Annual Launch Event: Brand Philosophy for Dealers
The annual launch event audience wasn’t end consumers — it was dealers and partners. They didn’t need convincing that the bike was good. They needed convincing that the brand was worth continued investment.
The stage design and product presentation segments used the same nature-imagery system throughout. Product design principles — “Smooth & Light as Wind Whisper,” “Colors from Natural Palette,” “Free from Excessive Designs & Functionality” — were presented in the same visual language as the brand film and the website.
For dealers, seeing this visual system at the trade show, then again at the launch event, then again on the website — that repetition itself was a signal. This brand knows what it’s doing. The brand-building is systematic, not ad hoc.
The Invisible Asset
Over the past three years, more than one European e-bike brand with design awards and strong social media presence ended up bankrupt or significantly diminished. Good product design and high recognition weren’t enough to keep them alive.
Because recognition solves “can the user identify you” — not “will the user pay €2,000 more for you.”
What supports a price premium is something else: a stable sense of trust and identification that forms after repeated brand encounters. It lives in the aggregate judgment a user holds after every touchpoint adds up.
This is invisible, but it’s an asset — convertible to pricing power, just like a supply chain, a dealer network, or a patent portfolio. And it has one characteristic the others don’t: competitors can build the same factory and lay the same distribution channels, but they can’t replicate your position in a customer’s mind.
TENWAYS’ Cargo One retails at €4,999. On the same shelf, clearance-priced alternatives go for under €2,000. The consumer who chooses to spend five thousand isn’t bad at math — they’re paying for trust. And trust is built through accumulation, not declaration.
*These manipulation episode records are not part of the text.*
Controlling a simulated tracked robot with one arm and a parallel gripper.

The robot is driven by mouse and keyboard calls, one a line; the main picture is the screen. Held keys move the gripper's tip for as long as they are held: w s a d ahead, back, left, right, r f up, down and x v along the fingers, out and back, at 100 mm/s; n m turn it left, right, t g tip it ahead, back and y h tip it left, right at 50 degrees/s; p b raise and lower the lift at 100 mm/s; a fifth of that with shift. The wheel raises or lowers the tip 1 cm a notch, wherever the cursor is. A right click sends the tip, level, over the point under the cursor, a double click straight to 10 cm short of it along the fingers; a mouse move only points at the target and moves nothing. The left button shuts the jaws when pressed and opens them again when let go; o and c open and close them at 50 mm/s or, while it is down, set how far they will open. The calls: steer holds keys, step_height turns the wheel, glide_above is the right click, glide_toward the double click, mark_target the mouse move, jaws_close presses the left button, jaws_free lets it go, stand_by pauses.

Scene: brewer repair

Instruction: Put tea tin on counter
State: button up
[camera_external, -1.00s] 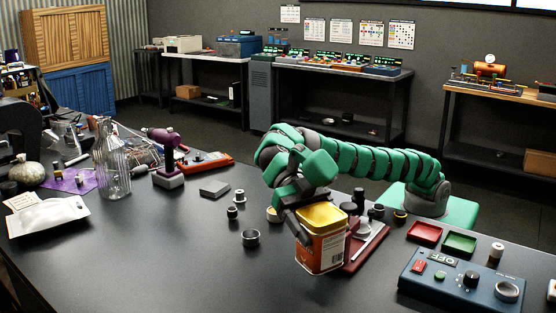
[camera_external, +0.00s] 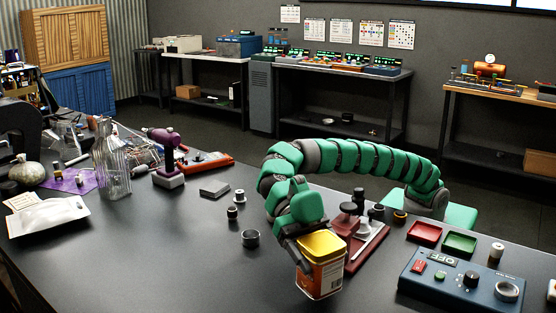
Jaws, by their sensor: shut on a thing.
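The tea tin (camera_external: 322,274) is a red and orange box with a yellow lid and a pale label. It is near the front middle of the dark counter (camera_external: 180,255) and tilts slightly. My gripper (camera_external: 303,252) comes from above and behind, shut on the tin's left side. The far jaw is hidden behind the tin. I cannot tell whether the tin's bottom touches the counter.
A dark red stand (camera_external: 365,248) is right behind the tin. A blue control box (camera_external: 462,278) and red (camera_external: 424,232) and green (camera_external: 460,243) trays are to the right. A dark ring (camera_external: 250,239) lies to the left. The counter's front left is clear.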

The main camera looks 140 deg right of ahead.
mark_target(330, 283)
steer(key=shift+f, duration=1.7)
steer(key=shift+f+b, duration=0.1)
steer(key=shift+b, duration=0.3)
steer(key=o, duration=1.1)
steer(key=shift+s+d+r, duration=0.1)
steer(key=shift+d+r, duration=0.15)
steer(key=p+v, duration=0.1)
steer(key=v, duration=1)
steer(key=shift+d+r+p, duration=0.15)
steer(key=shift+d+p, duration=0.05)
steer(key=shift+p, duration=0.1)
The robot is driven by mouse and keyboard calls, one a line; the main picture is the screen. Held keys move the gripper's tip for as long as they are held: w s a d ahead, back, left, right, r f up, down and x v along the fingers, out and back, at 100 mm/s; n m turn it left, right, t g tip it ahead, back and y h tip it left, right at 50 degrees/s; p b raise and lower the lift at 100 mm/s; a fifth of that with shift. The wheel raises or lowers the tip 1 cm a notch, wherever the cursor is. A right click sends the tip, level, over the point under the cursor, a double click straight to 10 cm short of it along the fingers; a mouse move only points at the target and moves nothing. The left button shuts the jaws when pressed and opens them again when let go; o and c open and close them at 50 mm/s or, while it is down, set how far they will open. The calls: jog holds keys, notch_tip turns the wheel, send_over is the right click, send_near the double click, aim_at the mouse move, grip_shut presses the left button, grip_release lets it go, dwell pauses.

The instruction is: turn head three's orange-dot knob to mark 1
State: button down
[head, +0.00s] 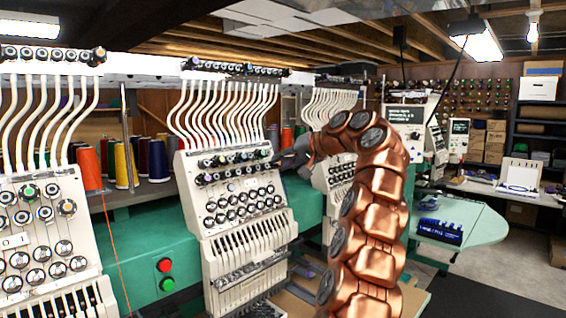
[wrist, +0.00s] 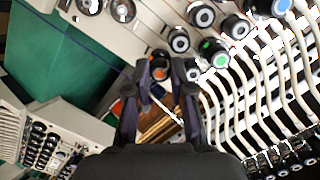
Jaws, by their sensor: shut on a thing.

“Greener Forward” ran for all of 2025. By 2026, there will be a new brand theme. But what this upgrade leaves behind isn’t those two words — it’s the visual system underneath, and the working method of growing every touchpoint from a single system. The theme is an annual skin. The system is an appreciating asset.
TENWAYS’ manufacturing footprint, local operations in the Netherlands, a dealer network spanning 29 countries — these get a brand into a market. Holding a price position is a different problem. The difference between selling at €1,500 and selling at €5,000 isn’t hardware specs. It’s what accumulates when a consumer encounters the same brand conviction, in different forms, again and again.